2018 and Beyond: Where the EBA’s Focus Lies

By The Enforcd Team

Credit risk, new regulations cyber security and financial transparency are all top of the European Banking Authorities Priorities for 2018.

This month the European Banking Authority published its annual report. It was a chance to highlight some of its achievements in 2017, but more importantly to set a roadmap for its priorities in 2018. As it looks towards a challenging and complicated future, it will plan to step up its work in a number of areas including risk, transparency and the looming implementation of Basel III.

New regulations

After a year which was dominated by MiFiDII, attention now switches to Basel III. Back in December they endorsed the post crisis Basel III reforms including a revised standardised approach to credit risk, revisions to the CVA framework, and to the internal ratings-based approach to credit risk. 2018 and 2019 will see it start work in earnest towards implementing the final Basel III framework.

Credit risk and bad exposures

The EBA is continuing its focus on risk management and dealing with non-performing loans and exposures.

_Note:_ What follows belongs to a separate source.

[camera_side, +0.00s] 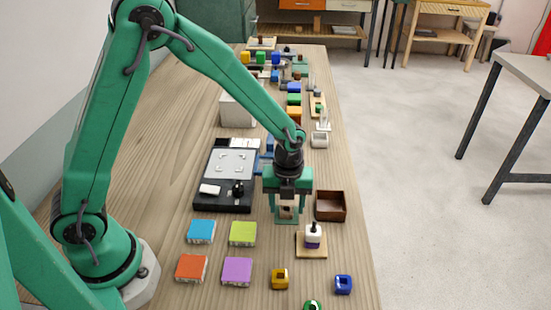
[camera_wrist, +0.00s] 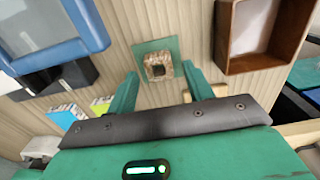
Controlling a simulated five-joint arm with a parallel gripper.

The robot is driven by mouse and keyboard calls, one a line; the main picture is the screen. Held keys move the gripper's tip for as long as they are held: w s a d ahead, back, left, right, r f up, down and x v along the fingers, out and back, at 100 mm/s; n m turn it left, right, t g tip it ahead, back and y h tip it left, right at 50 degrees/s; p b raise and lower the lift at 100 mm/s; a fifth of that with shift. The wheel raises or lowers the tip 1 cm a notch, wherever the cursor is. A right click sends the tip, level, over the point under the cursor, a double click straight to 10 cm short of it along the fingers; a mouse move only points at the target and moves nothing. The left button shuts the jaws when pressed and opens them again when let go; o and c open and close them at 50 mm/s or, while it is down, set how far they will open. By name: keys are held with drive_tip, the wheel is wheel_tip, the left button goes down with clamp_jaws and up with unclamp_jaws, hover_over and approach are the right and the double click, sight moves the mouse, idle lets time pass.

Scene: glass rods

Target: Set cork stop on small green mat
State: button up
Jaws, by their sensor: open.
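The cork stop (camera_wrist: 160,67) is a speckled brown block with a dark opening or mark on its face. In the wrist view it appears to rest on the small green mat (camera_wrist: 148,48), toward the mat's near edge. In the side view the cork (camera_side: 286,208) shows below my gripper, with a strip of the green mat (camera_side: 287,219) under it. My gripper (camera_wrist: 160,70) is open, with one green finger on each side of the cork and gaps between. The cork's underside is hidden, so I cannot see its contact with the mat.
A brown open box (camera_side: 331,206) stands just right of the mat. A black device (camera_side: 228,170) with a grey panel lies to the left. A bottle on a wooden board (camera_side: 311,243) is in front. Coloured blocks (camera_side: 237,271) lie front left. Many items crowd the back.

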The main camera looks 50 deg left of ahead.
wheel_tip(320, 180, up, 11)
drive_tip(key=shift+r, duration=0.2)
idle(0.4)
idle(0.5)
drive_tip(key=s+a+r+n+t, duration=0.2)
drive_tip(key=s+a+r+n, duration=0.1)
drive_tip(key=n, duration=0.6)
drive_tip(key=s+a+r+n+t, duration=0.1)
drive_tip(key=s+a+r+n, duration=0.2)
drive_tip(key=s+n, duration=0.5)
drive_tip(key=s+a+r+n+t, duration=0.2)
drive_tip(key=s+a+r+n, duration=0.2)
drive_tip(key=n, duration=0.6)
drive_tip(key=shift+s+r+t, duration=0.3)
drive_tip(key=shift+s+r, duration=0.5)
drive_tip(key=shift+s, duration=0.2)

After annual bench marking tests they are looking at a number of key areas including practices on defaulted exposures, the definition of default, the use of global models and for exposures with counter parties from different jurisdictions and unnecessary differences between the approaches of different regulators.

Back in March the EBA launched a consultation process on developing standardised guidelines into how non-performing loans should be managed. This work will continue through the next year with work on enhancing disclosure requirements and monitoring internal governance. They also plan to collaborate on other projects designed to strengthen the infrastructure surrounding NPL management.

There will also be further work on the management of non-performing exposures. The aim here is to sustainably reduce the number NPEs on the balance sheets of credit institutions and they plan to issue guidelines for how credit institutions can effectively manage NPEs. Further guidelines will also emerge on the management of loan origination and internal governance.

Centralised data collection

Data is a major issue for firms of all sizes, so unsurprisingly The European Centralised Infrastructure for supervisory data is one of their top priorities. Working with the EUCLID the EBA is working to improve its platform for the collection of all financial regulatory data. They see this as being crucial to the future strength of the European financial system. Establishing a secure and reliable platform will help regulators manage checks, enhance transparency and mitigate risk for the entire system.

They are looking to expand the statistical sampling from the largest banks across the financial system. Not only will this help to maintain compliance but it will go a long way towards improving their analytical capabilities of the financial sector. Achieving this will not be easy and will require collaboration with national bodies.

FinTech roadmap

FinTech looms large in the EBA’s vision. This rapidly emerging sector is already disrupting the established order, changing business models and creating new risks. They will publish reports following up from their FinTech discussion paper published earlier in 2018 and establish a FinTech knowledge hub.
It’s a recognition of how transformative fintech could be and how quickly it is changing the landscape. The report states:

“Upcoming competition from FinTech firms may result in changes in incumbents’ business models to ensure profitability. This appears to be approached both as a risk to revenues in some business lines, along with amplified risks in cyber and data security, and at the same time as an opportunity to rethink customer interaction, enlarge customer base and improve cost efficiencies.”

The EBA will also be harnessing technology to provide more online training resources. Across Europe and the world there has been a growing emphasis on helping institutions to comply with regulations rather than just enforcing compliance. This is especially important in an environment in which regulations are changing constantly. Their online training courses were well received last year and they hope to build upon that now.